Your calculation of the gauge covariant derivative is incorrect. The $\nabla$ operator changes depending on what it acts upon, just like the covariant derivative in GR. In general a gauge covariant derivative changes based on the representation under which the object it acts upon transforms. This is actually the same as for the covariant derivative in GR as well...there the group is basically $GL(4,\mathbb{R})$ and the analog of the vector potential is the Christoffel symbols (to make the two formalisms really precisely identical though one should introduce vierbeins and a spin connection).

If you go and learn about non-abelian gauge theories, this point becomes much clearer because there we speak of fields directly as transforming under some representation or another while in Maxwell theory (which has gauge group $U(1)$), it's the charge that labels the representation so some of this is easily muddled. If you have some familiarity with differential geometry (differentials and so on) and Lie algebras, I can recommend section 2 of this paper (there may be better sources, but this is the first that comes to mind for this particular issue). The goal in that paper is anomalies in quantum field theory, but section 2 is a lightning review of precisely the issues I'm trying to point out here. My recommendation is to try and prove to yourself, using the machinery in the linked paper, how the product rule works out using the fact that a product of fields transforms under the tensor product representation of the representations of the factors in the product (for the GR analog, this is the statement that $a_\mu b_\nu$ transforms as a tensor). For more introductory sources on the matter, essentially any introductory text on QFT should point these things out in varying levels of detail.
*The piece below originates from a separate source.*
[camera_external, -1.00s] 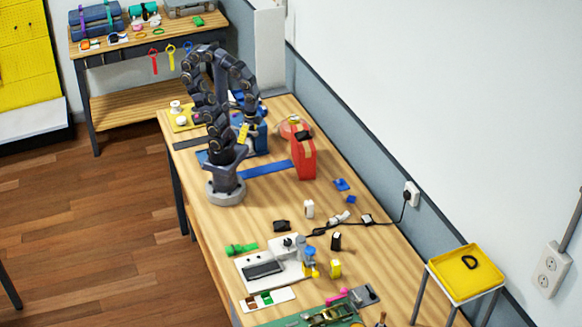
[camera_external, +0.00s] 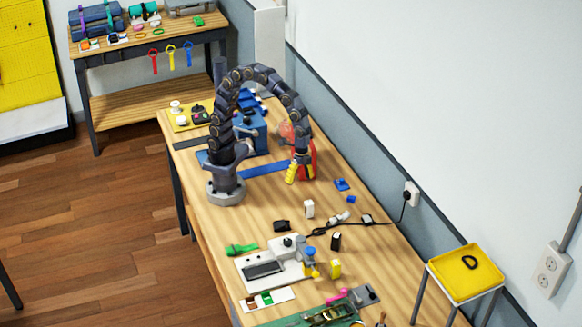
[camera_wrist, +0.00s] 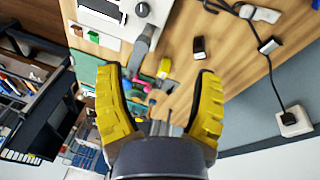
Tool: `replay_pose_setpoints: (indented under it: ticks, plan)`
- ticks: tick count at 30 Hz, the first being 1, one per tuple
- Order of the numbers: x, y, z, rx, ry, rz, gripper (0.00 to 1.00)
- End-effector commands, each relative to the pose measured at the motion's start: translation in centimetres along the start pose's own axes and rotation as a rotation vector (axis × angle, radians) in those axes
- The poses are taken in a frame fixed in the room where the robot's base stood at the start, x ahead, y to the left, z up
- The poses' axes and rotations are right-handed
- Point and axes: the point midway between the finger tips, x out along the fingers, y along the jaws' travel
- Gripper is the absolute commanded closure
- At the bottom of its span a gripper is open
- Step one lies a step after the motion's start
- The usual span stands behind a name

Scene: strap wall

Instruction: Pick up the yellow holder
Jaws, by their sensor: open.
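A small upright yellow block (camera_external: 335,269), which looks like the yellow holder, stands on the wooden bench in the external view, right of a blue-and-yellow item (camera_external: 310,262). The yellow block also shows in the wrist view (camera_wrist: 164,68), between the fingers but farther off. My gripper (camera_external: 299,176) has yellow fingers and hangs beside the red object, well behind the yellow block. In the wrist view my gripper (camera_wrist: 158,74) is open, its fingers wide apart with nothing between them.
A red object (camera_external: 311,160) stands close to my gripper. A black block (camera_external: 336,242), a white block (camera_external: 309,209) and a cable (camera_external: 380,224) lie between gripper and yellow block. A white device (camera_external: 268,268) is left of it. A yellow tray (camera_external: 467,271) stands at the right.

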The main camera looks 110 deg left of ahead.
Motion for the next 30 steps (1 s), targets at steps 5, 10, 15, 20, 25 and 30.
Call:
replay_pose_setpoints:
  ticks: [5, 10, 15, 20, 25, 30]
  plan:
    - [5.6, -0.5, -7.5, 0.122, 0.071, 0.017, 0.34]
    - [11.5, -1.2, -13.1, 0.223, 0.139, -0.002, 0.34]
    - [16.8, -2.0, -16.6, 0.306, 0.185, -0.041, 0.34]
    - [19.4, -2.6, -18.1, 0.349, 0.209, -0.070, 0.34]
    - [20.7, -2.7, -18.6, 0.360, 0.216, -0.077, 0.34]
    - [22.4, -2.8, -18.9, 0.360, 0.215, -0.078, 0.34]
For the sake of this answer, however, let me point out the following: suppose that $a_\alpha$ has charge $q_a$, meaning it transforms as $a_\alpha\rightarrow e^{iq_a\Lambda}a_\alpha$ where $\Lambda=\Lambda(x)$ is the gauge parameter (in the sense $A_\mu\rightarrow A_\mu+\partial_\mu\Lambda$ up to conventions about where the gauge coupling appears). Similarly suppose $b_\beta$ has charge $q_b$.

It then follows that $a_\alpha b_\beta$ has charge $q_a+q_b$ since if we were to apply a gauge transformation we would find $$ a_\alpha b_\beta\rightarrow e^{iq_a\Lambda}a_\alpha e^{iq_b\Lambda}b_\beta=e^{i(q_a+q_b)\Lambda}a_\alpha b_\beta. $$ It therefore follows that the appropriate covariant derivative acting on the product is (as pointed out in some of the comments under OP, it's a good idea to make explicit where your derivatives act, by the way) $$ D_\mu(a_\alpha b_\beta)=\partial_\mu(a_\alpha b_\beta)+i(q_a+q_b)A_\mu. $$ The product rule now follows trivially from the product rule of the coordinate derivative and regrouping terms.
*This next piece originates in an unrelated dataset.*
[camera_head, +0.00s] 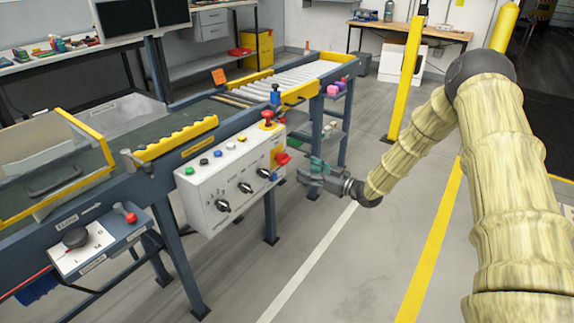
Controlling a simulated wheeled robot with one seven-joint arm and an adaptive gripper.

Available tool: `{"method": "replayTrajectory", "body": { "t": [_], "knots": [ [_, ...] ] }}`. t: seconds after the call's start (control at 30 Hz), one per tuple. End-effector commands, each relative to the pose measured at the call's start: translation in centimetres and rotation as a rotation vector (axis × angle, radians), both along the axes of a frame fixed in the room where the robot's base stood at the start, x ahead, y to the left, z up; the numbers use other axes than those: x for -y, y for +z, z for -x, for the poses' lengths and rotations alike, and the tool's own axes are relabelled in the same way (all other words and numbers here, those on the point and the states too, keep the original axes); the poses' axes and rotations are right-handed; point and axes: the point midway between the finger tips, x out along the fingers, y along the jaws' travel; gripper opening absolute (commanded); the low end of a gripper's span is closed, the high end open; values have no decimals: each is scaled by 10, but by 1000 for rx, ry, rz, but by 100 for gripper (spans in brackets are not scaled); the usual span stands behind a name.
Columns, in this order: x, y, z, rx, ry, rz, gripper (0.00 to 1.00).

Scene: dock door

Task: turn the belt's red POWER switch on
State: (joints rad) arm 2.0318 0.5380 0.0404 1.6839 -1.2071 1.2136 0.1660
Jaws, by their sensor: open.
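The belt's white control box (228,188) hangs on the side of the conveyor frame. A red switch handle (282,158) on a yellow plate sits at the right end of its front face; this looks like the POWER switch, but its lettering and exact position are too small to read. My gripper (303,171) is open, just right of and slightly below the red handle, pointing left toward the box. I cannot tell whether a finger touches the handle. No object shows between the fingers.
The box carries several black knobs (245,187), coloured buttons and a red mushroom button (267,115) on top. A small panel (84,248) with a black knob is at lower left. A yellow post (407,80) stands behind my arm.

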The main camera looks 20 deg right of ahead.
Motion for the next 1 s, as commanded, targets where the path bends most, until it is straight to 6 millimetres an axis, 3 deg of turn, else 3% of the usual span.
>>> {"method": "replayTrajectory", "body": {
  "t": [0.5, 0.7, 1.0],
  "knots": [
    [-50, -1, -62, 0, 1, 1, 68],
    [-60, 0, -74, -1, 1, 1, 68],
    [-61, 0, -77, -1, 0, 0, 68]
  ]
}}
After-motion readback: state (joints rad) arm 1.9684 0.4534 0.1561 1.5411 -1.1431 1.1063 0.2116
Again, I want to stress that this is really exactly the same as the statement that the expression for $\nabla_\mu V_\nu$ and $\nabla_\mu T_{\nu\lambda}$ are not the same...they have different additions of Christoffel symbols because the index structures are different, and the index structures are identical here to the group representations we are working with.